Il trattato con la Cina sarebbe per la Svizzera (che sta negoziando anche con l'India) il più importante dopo quello siglato nel 1972 con l'Unione europea.
Al centro dell'intesa tra Pechino e Reykjavik c'è invece la cooperazione nel settore energetico, in particolare l'esplorazione delle risorse petrolifere al largo della costa nordorientale dell'isola. Pechino, però, puntava ad altro: la libertà di movimento per i propri lavoratori, apertura che l'Islanda non ha voluto concedere.

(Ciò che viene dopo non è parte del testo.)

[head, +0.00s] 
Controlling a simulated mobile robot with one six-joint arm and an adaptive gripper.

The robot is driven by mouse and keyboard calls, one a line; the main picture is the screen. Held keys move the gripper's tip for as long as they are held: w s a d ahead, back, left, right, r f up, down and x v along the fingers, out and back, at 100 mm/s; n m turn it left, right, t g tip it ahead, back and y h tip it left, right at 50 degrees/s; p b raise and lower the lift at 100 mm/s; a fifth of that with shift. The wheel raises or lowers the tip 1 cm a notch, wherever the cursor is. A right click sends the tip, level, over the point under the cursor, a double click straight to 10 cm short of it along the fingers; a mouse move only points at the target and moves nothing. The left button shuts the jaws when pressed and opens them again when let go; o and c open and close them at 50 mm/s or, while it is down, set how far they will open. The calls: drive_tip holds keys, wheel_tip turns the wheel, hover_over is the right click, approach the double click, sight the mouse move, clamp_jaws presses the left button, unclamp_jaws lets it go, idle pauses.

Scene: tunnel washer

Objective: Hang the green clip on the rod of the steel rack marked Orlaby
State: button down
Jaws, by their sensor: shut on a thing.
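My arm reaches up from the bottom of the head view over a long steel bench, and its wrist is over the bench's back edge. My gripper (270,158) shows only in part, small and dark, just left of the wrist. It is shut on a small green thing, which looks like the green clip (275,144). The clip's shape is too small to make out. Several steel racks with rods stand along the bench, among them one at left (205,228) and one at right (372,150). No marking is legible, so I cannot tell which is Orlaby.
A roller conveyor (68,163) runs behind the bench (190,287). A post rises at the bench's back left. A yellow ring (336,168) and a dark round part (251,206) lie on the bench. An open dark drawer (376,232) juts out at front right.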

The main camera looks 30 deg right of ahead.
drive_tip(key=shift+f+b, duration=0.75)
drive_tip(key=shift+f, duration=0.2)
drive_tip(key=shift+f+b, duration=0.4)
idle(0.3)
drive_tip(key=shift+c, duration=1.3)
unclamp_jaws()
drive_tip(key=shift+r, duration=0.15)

In questo caso il negoziato è durato sei anni, avviato dal Governo islandese per ridare spinta alla propria economia dopo il crollo del 2008, quando le tre maggiori banche del Paese collassarono. L'Islanda ha già un trattato di libero scambio con l'Unione europea e l'83% delle sue esportazioni finiscono nello Spazio economico europeo, che oltre ai Ventisette include Norvegia, Liechtenstein e la stessa Reykjavik.